Please let me know if there is anything I can help with in resolving this.

Author: IainStevenson
Assignees: -
Labels:

area-System.Net, os-linux, untriaged

Milestone: -

@filipnavara
Copy link
Member

filipnavara commented Aug 2, 2022

There are two implementations of Ping on Linux which are switched depending on the permissions. #61592 addressed the issue for the one that uses raw sockets. That one is always used on macOS but on Linux it can be used only if you have permission to use raw sockets. You can try to run the program under sudo to see how it behaves (or grant cap_net_raw capability using setcap).

The other implementation spawns the ping utility as a separate process and parses the output. That limits what errors it can report back.
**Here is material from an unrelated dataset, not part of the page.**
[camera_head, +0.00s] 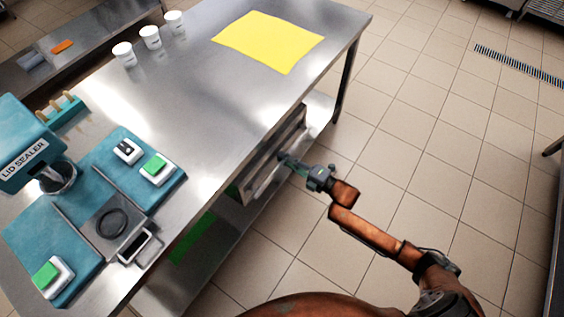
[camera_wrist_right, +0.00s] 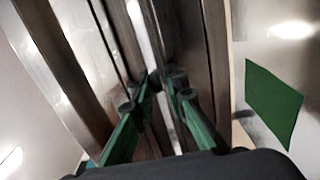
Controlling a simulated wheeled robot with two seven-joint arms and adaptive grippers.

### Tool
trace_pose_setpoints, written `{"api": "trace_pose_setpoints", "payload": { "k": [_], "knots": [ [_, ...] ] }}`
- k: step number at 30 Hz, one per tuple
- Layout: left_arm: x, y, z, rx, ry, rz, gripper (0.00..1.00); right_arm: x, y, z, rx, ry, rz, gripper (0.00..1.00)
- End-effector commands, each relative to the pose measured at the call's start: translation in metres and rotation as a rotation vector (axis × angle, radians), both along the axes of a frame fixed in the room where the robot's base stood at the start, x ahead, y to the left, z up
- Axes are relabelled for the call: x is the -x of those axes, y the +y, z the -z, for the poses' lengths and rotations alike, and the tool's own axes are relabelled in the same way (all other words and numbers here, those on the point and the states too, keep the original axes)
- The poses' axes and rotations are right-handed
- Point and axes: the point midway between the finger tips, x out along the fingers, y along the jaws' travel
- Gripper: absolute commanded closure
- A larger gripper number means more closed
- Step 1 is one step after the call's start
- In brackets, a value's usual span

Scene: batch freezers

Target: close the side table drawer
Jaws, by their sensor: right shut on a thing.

I believe #65312 should have addressed the TTL case but apparently it doesn't seem to work in your environment. (cc @rzikm)

@IainStevenson
Copy link
Author

IainStevenson commented Aug 2, 2022

@filipnavara thanks for the note: I have confirmed by cloning the internal RawSocketPermissions class to use in my code, to determine that it has permissions to use sockets in my environment.

My container log reveals at startup

netmon.cli.AppHost[0] Can use Sockets On this host... True

I had already read the source code for System.Net.NetworkInformation and determined that was an option deeper down the call stack, which then directly led me to #61465 again, which is why I had hoped it was fixed.

I do hope I am doing something wrong, coz its easier to fix :) but I dont think so at this point. i ahve been looking at this for the best part of two days.

I tried your suggestions anyway but got nowhere, too much of a linux newb there. I think It does not matter as that affects the branch of code not being used I.e. the call out to the ping utility. My code is definately entitled to call the Raw sockets branch of the code.

@wfurt
Copy link
Member

wfurt commented Aug 2, 2022

May be worth of setting up complete unable repro with container @IainStevenson. I'm not sure if we would be able to reproduce otherwise.

@IainStevenson
Copy link
Author

IainStevenson commented Aug 2, 2022

@wfurt thanks, I was jsut working on that very thing to help out. The project I am working right now is here:

https://gh.neting.cc/IainStevenson/network.monitor

and if you clone it and checkout the devlop branch load it into Visual Studio 2022 and run the docker as startup it will spin up a linux container in docker for windows and start it up.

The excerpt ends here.